EXERCISE —
Tell how many lines in these records contain the string "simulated", with only the number as the reply.

RECORDS SUPPLIED —

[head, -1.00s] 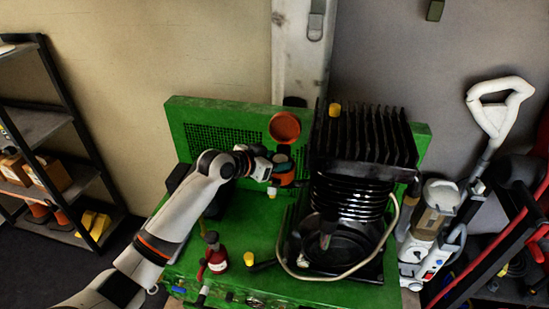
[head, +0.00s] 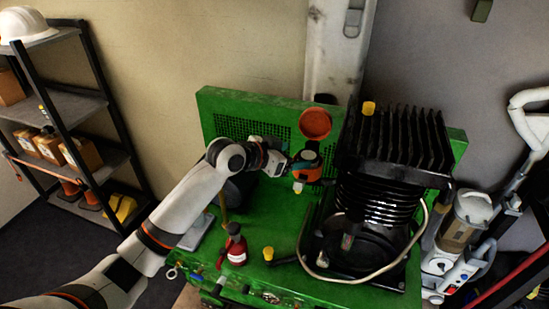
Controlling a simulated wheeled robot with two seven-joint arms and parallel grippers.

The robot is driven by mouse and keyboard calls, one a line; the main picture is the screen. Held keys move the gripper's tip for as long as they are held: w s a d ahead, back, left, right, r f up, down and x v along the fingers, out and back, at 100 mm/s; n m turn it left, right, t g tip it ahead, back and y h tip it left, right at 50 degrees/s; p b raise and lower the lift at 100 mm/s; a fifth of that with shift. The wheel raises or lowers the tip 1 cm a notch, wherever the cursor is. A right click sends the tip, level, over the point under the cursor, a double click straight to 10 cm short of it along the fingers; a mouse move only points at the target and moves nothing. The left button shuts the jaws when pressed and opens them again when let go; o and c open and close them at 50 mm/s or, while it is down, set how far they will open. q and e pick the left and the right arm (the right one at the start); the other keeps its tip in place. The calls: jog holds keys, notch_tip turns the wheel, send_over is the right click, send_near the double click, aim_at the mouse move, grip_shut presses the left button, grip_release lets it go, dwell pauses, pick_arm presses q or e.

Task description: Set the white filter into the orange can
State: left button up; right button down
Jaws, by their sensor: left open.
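A small pale piece (head: 298,187) shows just below the can. My right gripper is not in view.
The green bench (head: 285,213) carries the black finned compressor (head: 385,165), with a pale hose looping in front. A red bottle (head: 235,246) and a yellow-capped black piece (head: 268,254) are near the front. A shelf (head: 60,100) stands left; a vacuum-like machine (head: 465,222) stands right.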

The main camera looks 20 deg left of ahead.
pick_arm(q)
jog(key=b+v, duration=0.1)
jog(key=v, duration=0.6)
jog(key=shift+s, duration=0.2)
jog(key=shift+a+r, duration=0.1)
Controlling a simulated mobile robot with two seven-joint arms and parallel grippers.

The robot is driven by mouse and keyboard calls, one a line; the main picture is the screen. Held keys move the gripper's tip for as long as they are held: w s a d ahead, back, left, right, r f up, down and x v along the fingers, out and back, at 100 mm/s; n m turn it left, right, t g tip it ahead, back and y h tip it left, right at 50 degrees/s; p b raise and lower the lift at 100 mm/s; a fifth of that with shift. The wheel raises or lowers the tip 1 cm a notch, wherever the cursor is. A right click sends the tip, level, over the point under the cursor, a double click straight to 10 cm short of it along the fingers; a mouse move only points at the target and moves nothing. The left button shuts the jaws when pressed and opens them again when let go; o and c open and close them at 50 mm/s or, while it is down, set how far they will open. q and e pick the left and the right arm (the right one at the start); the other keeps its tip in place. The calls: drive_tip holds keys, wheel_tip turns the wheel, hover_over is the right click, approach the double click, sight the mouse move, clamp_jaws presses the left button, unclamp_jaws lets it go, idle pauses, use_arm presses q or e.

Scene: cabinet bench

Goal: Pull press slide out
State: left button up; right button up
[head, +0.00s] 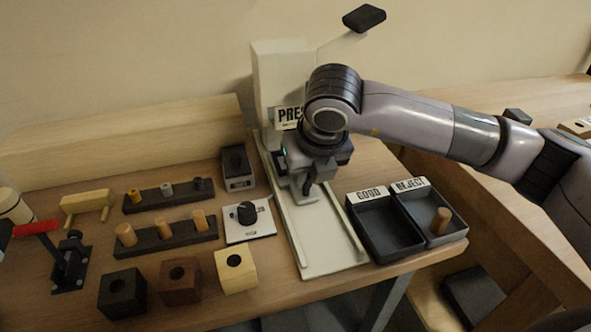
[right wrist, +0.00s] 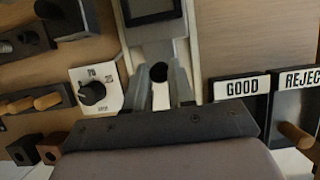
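The white press (head: 280,75) stands at the back of the bench, its label partly covered by my right arm. Its pale slide bed (head: 325,240) with raised side rails runs forward to the bench's front edge. My right gripper (head: 308,193) points down over the bed, just in front of the press. In the right wrist view a round black knob (right wrist: 159,72) shows between the fingertips of my right gripper (right wrist: 160,82). The fingers stand apart, one on each side of the knob; I see no clear contact. The slide under the press is mostly hidden by my arm.
GOOD (head: 385,232) and REJECT (head: 430,215) trays stand close right of the bed; REJECT holds a wooden peg (head: 441,220). A dial plate (head: 248,220), peg racks, several blocks and a red-handled clamp (head: 65,262) lie left. The bed's front part is clear.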

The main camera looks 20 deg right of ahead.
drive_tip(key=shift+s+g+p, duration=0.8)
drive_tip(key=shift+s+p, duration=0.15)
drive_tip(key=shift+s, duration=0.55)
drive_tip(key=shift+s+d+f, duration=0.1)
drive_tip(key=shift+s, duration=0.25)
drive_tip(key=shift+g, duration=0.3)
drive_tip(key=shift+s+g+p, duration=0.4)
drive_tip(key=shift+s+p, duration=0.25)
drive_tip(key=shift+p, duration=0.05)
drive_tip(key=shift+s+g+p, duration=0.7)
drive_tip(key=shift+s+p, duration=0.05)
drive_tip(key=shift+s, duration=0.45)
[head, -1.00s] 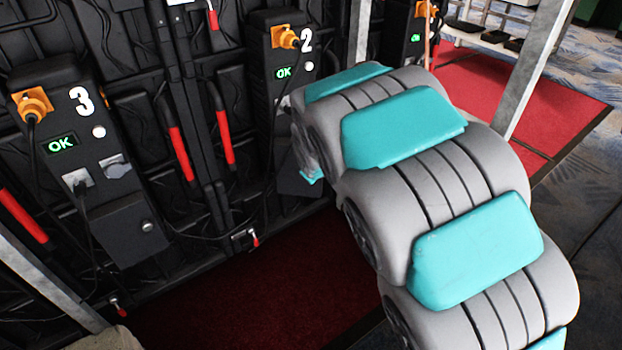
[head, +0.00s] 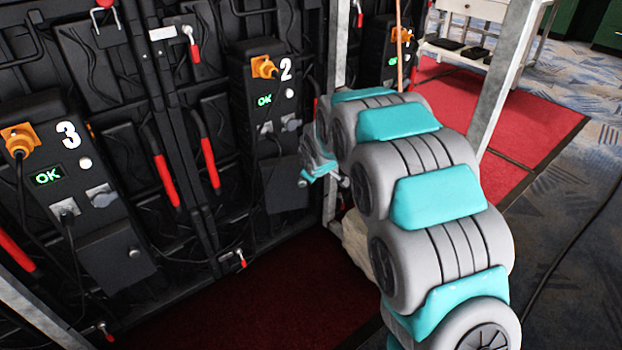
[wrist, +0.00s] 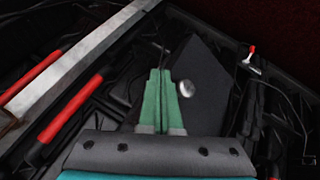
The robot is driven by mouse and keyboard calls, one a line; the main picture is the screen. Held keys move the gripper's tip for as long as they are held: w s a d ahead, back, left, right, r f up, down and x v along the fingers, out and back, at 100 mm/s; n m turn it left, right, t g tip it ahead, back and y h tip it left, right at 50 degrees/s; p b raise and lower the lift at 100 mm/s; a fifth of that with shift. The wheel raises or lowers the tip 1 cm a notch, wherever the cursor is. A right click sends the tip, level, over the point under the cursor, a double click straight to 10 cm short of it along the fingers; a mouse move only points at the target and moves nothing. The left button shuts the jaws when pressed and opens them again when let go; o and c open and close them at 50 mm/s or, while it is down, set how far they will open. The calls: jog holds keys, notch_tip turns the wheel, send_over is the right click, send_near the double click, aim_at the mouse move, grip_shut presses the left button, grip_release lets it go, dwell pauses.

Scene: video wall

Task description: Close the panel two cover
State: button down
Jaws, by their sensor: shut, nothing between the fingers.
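Panel two (head: 262,125) is a black box with a white 2, an orange connector and a green OK display. Its dark lower cover (head: 284,186) has a silver knob and sits below the visible sockets. I cannot tell from the head view how far it stands out. In the wrist view the cover (wrist: 205,75) is a dark plate with its round knob right of my fingers. My gripper (wrist: 160,72) has its green fingers pressed together, empty, overlapping the cover's left part. Whether they touch is unclear.
Panel three (head: 75,200) stands at left with its own cover (head: 118,258). Red handles (head: 208,162) and cables line the wall. A metal post (head: 500,90) stands behind my arm. The red carpet (head: 270,290) below the panels is clear.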

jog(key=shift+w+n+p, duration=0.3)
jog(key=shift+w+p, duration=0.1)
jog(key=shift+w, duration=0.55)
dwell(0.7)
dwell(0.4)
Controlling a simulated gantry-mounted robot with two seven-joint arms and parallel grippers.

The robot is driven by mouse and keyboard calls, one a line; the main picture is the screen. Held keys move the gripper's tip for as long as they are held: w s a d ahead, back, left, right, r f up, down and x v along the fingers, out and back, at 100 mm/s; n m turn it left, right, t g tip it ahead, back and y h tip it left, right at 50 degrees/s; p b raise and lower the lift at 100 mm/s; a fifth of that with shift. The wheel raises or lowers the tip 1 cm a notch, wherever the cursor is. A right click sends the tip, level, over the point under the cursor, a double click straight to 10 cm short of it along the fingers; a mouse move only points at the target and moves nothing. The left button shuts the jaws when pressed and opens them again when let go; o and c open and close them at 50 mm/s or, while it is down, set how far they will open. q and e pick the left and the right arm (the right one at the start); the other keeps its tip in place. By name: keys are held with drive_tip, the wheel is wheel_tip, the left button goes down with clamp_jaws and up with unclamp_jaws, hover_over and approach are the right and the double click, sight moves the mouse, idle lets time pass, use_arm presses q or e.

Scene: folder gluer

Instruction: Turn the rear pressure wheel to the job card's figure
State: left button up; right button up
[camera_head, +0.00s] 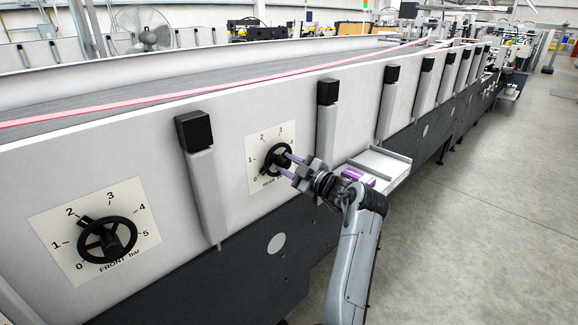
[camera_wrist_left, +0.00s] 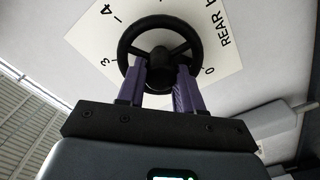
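The rear pressure wheel (camera_head: 278,159) is a black handwheel on a white dial plate (camera_head: 258,141) on the machine's side. In the left wrist view the wheel (camera_wrist_left: 160,45) nearly fills the plate, with 0, 3 and 4 readable and REAR printed at right. My left gripper (camera_head: 284,162) reaches the wheel from the right. Its two purple fingers (camera_wrist_left: 160,82) stand on either side of the wheel's dark central hub, with no clear gap, and look closed on it. The wheel's setting is hidden or too small to read. No job card is recognisable. My right gripper is not in view.
The front pressure wheel (camera_head: 107,240), labelled FRONT bar, is to the left. Upright black-topped posts (camera_head: 200,178) stand along the side panel. Concrete floor at right is open.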

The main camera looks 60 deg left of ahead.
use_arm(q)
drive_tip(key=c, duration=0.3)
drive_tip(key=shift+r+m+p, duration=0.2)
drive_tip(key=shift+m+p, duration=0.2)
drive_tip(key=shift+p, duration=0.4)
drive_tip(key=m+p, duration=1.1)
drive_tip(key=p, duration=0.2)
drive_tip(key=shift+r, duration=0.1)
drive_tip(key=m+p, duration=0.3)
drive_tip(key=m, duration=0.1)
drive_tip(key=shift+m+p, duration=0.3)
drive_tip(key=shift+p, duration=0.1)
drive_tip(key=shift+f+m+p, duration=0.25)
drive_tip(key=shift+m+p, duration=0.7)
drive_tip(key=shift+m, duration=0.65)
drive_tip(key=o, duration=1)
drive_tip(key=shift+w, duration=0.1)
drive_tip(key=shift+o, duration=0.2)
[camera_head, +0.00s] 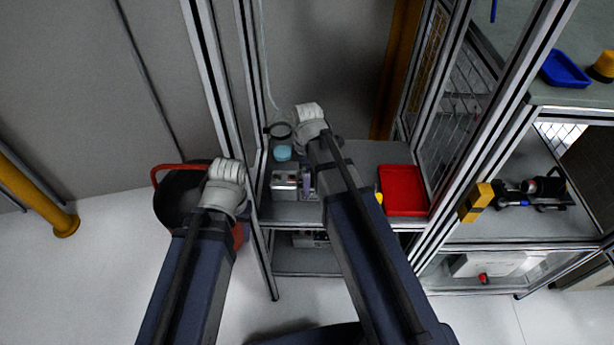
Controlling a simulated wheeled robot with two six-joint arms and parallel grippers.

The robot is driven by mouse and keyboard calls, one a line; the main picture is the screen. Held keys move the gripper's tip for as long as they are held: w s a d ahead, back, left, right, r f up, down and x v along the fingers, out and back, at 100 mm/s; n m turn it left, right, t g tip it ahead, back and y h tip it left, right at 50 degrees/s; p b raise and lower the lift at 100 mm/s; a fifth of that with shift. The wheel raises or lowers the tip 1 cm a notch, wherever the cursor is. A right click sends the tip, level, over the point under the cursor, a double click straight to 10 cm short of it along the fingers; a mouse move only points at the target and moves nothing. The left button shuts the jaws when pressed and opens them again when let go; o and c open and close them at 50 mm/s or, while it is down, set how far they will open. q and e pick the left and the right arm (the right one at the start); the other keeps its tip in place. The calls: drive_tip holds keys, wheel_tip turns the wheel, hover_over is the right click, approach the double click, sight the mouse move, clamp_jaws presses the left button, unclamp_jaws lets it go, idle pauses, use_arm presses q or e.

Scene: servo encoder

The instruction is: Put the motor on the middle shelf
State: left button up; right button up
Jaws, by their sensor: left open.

EXERCISE SOLUTION —
4